Thursday, May 13, 2010

Q-and-A on the new budget proposal (What did the Governor just say?)

There may be a thaw in our previously frozen budget process.  Yesterday, Governor Beshear offered a proposal that combines key elements of the House bill, the Senate amendments, and the priorities set in his original January budget recommendations.  At least initially, legislative reactions sound fairly positive.

What happens to the SEEK guarantee in the new proposal?
For SEEK, the proposal says:
• Primary education funding formula: Funds the House-proposed SEEK per pupil guarantee of $3,845 in FY11 and $3,881 in FY12, plus the value of one instructional day.
• Instructional days: Keeps required instructional days at 177 days in both years. The state would fund one of the two days and local school districts would fund the other.
Why is 177 days an accomplishment?
Most other states require more instructional time than we do.  For years, Kentucky has required just 175 days, and our permanent statutes still only list that low number. In 2008, our budget bills started requiring and funding two additional days.   The thing is, budget bills only apply for two years.  If we don't put the additional two days in the next budget, they disappear.

If the state funds a guarantee of $3,845 plus one instructional day, what will the total guarantee be?
I think it will be $3,866. 

The commissioner has offered $17 million as the cost of one day, which I estimate as adding $21 to the guarantee.* $3,845 plus $21 is $3,866.

$3,866 is also the guarantee amount used for the 2008-09 school year and then frozen and used again for the current 2009-10 school year.  Is that a fluke?
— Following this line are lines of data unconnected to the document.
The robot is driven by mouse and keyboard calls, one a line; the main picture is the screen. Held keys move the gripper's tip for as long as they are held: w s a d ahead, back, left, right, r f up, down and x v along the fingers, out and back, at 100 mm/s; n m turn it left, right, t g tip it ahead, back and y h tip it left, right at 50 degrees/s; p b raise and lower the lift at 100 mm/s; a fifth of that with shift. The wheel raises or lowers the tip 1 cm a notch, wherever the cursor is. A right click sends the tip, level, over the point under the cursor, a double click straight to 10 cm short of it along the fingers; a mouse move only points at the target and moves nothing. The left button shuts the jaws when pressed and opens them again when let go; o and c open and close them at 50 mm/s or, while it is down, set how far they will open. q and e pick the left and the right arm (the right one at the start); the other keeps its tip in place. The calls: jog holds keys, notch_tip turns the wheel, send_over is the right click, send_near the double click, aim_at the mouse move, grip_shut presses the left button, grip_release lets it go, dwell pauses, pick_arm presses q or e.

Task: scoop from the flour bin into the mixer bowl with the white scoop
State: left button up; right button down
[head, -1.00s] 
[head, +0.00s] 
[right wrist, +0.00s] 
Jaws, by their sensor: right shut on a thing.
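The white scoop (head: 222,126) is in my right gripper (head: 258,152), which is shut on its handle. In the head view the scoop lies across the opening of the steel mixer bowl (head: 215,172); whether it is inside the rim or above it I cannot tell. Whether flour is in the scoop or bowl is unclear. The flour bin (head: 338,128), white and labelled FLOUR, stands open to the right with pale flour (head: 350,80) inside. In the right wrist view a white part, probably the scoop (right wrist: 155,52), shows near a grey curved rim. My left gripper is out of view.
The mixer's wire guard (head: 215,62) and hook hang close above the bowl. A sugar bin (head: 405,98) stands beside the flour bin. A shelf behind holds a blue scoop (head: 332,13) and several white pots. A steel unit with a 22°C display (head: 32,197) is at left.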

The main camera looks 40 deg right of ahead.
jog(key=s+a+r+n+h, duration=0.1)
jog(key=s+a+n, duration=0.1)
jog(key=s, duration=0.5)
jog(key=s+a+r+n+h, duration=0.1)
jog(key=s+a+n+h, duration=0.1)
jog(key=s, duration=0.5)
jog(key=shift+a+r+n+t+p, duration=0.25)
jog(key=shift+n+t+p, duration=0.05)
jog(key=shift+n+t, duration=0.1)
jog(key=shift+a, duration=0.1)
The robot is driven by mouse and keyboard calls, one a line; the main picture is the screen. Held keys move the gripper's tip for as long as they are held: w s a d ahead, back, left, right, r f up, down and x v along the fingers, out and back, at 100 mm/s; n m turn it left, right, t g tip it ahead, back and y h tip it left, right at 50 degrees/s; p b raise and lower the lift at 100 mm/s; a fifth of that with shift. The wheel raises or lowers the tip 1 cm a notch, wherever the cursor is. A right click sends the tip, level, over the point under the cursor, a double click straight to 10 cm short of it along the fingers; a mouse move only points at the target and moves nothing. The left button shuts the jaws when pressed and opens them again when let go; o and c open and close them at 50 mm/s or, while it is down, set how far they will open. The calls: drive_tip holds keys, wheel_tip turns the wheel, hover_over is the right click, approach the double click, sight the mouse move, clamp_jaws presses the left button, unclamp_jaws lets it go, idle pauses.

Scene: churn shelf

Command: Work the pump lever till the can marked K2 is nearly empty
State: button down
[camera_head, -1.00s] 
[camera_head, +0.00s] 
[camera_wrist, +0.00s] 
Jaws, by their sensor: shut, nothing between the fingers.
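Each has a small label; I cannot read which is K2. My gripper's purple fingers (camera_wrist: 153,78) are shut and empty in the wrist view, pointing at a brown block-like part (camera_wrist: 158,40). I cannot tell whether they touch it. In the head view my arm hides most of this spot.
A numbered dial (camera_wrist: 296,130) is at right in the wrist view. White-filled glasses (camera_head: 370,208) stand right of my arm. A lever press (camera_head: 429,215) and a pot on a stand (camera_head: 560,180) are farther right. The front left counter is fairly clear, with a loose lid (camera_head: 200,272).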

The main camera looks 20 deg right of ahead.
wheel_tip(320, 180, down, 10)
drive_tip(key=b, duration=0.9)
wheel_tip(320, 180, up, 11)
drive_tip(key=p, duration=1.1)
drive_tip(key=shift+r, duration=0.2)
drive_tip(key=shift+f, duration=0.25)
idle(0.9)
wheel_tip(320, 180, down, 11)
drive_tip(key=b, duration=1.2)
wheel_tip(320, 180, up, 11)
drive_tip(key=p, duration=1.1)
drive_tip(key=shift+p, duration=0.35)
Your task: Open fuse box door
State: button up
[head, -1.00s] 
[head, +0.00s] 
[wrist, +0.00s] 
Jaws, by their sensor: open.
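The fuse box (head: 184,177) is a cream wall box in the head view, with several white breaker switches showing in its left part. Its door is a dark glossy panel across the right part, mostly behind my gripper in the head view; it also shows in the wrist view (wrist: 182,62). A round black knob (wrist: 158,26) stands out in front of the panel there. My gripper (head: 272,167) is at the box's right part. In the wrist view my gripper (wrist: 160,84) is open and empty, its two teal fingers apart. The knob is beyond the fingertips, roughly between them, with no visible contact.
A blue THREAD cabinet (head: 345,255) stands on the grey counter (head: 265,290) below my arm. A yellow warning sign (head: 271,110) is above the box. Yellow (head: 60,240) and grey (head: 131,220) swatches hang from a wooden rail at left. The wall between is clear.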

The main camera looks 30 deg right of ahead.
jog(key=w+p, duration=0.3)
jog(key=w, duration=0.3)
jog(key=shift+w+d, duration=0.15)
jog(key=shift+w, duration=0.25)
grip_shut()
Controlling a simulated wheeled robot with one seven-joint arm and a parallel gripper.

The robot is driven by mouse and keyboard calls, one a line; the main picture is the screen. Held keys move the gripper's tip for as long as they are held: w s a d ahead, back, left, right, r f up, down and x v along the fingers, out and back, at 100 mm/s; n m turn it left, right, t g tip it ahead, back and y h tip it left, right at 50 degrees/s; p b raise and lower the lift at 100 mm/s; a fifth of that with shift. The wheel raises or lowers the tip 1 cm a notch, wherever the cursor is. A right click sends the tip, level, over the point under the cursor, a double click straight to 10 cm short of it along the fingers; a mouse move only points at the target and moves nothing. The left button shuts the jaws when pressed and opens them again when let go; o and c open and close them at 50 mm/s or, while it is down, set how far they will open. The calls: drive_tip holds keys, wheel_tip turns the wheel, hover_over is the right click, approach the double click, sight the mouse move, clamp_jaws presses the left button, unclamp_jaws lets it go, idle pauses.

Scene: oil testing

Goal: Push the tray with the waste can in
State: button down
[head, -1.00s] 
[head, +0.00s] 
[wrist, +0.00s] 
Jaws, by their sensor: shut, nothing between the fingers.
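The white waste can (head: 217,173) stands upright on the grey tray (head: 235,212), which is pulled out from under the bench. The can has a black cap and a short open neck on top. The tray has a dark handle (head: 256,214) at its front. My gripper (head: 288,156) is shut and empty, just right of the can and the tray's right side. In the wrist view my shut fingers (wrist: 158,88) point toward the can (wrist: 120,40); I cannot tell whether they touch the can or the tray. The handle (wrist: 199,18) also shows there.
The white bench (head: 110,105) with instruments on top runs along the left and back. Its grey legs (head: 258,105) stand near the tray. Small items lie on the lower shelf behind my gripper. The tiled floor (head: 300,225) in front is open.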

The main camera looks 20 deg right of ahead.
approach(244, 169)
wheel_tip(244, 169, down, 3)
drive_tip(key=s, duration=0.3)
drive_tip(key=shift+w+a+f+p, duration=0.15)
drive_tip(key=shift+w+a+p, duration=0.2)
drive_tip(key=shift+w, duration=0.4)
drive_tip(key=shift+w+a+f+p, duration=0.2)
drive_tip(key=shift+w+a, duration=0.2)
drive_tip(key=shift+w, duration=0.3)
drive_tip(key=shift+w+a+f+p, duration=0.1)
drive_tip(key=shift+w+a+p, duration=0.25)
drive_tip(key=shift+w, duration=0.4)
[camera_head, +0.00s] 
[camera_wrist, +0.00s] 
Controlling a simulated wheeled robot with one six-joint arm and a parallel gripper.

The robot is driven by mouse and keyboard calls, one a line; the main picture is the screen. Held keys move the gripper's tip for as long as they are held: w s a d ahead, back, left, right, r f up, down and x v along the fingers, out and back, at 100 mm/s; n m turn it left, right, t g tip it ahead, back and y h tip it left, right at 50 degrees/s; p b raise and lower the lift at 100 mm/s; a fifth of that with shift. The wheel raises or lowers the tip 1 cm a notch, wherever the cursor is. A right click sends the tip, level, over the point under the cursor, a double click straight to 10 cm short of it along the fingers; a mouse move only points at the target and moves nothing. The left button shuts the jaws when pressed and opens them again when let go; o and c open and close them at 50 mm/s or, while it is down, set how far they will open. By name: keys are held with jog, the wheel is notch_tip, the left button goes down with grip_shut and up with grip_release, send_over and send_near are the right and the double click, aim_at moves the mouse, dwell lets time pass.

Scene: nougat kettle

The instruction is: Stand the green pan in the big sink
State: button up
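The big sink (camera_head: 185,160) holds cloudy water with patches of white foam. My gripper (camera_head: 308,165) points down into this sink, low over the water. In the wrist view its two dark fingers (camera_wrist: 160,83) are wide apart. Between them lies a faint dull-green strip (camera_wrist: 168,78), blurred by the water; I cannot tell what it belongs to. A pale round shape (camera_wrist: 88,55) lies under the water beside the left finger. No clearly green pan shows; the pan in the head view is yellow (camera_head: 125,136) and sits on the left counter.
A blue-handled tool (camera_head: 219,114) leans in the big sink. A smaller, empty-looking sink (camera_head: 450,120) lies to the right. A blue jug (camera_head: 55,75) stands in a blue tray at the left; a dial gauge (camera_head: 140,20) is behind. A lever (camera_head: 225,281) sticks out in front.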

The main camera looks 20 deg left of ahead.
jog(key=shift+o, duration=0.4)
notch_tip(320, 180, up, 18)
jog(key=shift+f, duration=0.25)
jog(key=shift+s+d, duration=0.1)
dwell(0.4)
An ironic surprise? The result of careful number-crunching by Frankfort experts?  I can't answer that part.

Bottom line: I think the plan is really to flat-line SEEK guarantee for another year.

Does that mean districts will get the same state SEEK funding next year?
No, districts will get less state funding.

For one thing, the state never pays the full guarantee amount. It only pays the difference between local revenue (the required 30¢ per $100 of taxable property) and the guarantee per pupil.  The local revenue is projected to go up, so if the guarantee is flat, that means the state payments will go down.

This year, the number of students in average daily attendance has also gone down.  That means that that keeping the same guarantee will cost the state about $14 million less next year.

What's happening to other P-12 programs, like preschool, textbooks, and professional development?
I think they'll be taking a 3.5 percent cut for 2011 and a 4.5 percent cut for 2012. That's the standard cut the Governor proposes for most agencies.  In his past proposals, when the Governor has named an overall reduction rate for the rest of state government, he's included those programs. SEEK was protected, but not the other categorical programs that serve students.  As an informed guess, I think he means the same thing this time, though I'll be delighted if it turns out otherwise.

What's happening to the universities, KCTCS, and financial aid?
Postsecondary education is slated to lose 1.4 percent for 2011 and 2.4 percent for 2012, on top of repeated cuts in the last few years.  That means there's no relief added for our need-based financial aid program, even though we know eligible students are being turned away for next year.

What about the state agencies themselves?
The Kentucky Department of Education and the Education Professional Standards Board are likely to be taking the 3.5 percent and 4.5 percent cuts to their staff and internal operating funds, along with other agencies in state government.

The Council for Postsecondary Education could be in the same boat or it might be included in the 1.4 and 2.4 percent cuts for the rest of higher education.

Any permanent lessons?
This new proposal, like its predecessors, focuses on the SEEK guarantee.  SEEK is the heart of Kentucky education funding but it's not the whole story. Beyond SEEK, education funding includes:
  • Preschool and other supports for students
  • KDE and EPSB capacity to support districts, schools, and teachers
  • Higher education and financial aid
All of those other elements will lose ground under this proposal--even if they lose less ground than other state services.

Also, within SEEK, the guarantee is always paid partly by local money. This year, the state is counting on locals to increase their share of the total.  That continues a long-term trend of the state carrying less of the load.

When you hear about SEEK, ask about other programs. When you hear about the SEEK guarantee, ask about the share of the guarantee that will be paid with local dollars.

* To get the $21 per pupil estimate for adding one day to the SEEK guarantee, I divided the $17 million by average daily attendance and the needed add-on amounts for students with special needs.